Exploding with Empty Shell and a mix that put the big stages to shame Shihad were simply sensational. Front man and part time rake Jon Toogood's skinny white man bravado was in career best form scaling anything remotely scalable while the bass lines expelled from Karl Kippenberger's roid fuelled rig threatened complete and crowd wide rectal prolapse. These guys have such an amazing back catalogue now a hit-laden run home was never in doubt and sure enough the crowd were treated to smoking renditions of classic tracks like My Mind's Sedate, Pacifier, Run, Wait And See and the manic ferocity of Alive. The final band slot of 2006 could not have been delegated any better and as the lads tied it off with the angst soaked Day Will Come the curtain was lowered on one of the highlights of the festival; not a bad way to finish your Big Day Out by any stretch.
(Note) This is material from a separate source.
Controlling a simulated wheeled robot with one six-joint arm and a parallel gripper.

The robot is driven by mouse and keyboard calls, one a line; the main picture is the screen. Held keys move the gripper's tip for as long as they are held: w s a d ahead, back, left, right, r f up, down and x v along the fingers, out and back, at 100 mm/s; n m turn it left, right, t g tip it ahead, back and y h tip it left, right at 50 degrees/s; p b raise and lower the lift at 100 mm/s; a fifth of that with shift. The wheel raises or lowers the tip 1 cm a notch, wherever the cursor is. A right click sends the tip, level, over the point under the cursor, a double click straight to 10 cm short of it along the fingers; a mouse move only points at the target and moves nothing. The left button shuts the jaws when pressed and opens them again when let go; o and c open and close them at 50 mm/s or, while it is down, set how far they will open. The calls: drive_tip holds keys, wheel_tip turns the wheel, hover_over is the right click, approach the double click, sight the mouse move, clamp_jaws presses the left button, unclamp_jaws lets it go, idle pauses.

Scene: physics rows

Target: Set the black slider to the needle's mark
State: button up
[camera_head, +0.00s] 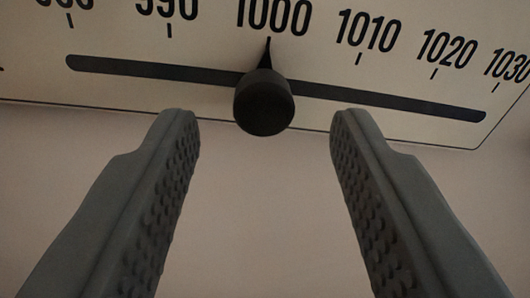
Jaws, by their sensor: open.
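The black slider (264,103) is a round knob with a pointed tip. It sits on a dark slot (400,101) that runs across the lower part of a cream scale plate (210,50). Its tip points up at the 1000 mark. My gripper (264,122) is open, with one grey finger on each side below the knob. The fingers are apart from the knob, and the gap between them is empty. The needle is not in view.
A plain pale wall (265,220) lies below the plate. No obstacle shows between the fingers and the knob.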

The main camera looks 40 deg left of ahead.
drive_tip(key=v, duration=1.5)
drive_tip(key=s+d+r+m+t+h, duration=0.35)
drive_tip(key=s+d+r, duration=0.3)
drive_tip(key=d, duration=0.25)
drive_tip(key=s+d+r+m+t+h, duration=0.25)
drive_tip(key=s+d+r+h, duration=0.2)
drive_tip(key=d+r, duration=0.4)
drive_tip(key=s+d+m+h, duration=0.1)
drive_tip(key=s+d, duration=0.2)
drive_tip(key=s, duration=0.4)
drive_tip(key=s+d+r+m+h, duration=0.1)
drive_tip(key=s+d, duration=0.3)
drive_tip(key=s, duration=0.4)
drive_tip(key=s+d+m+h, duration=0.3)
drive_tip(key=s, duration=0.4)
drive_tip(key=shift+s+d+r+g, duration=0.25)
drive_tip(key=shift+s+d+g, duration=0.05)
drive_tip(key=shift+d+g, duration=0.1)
As the thousands of punters exited the ground, with the echoes of the day's music ringing in their ears, there was a sense of accomplishment shared by many. The accomplishment of a great day. Not to detract from the artists, whose efforts and talents can be applauded in every which way, but it is the punters who make or break a festival. Even in such large numbers, the Perth crowd treated this year's Big Day Out like a gathering of friends, rather than of strangers, and no matter which way you look at it, that is something truly magical.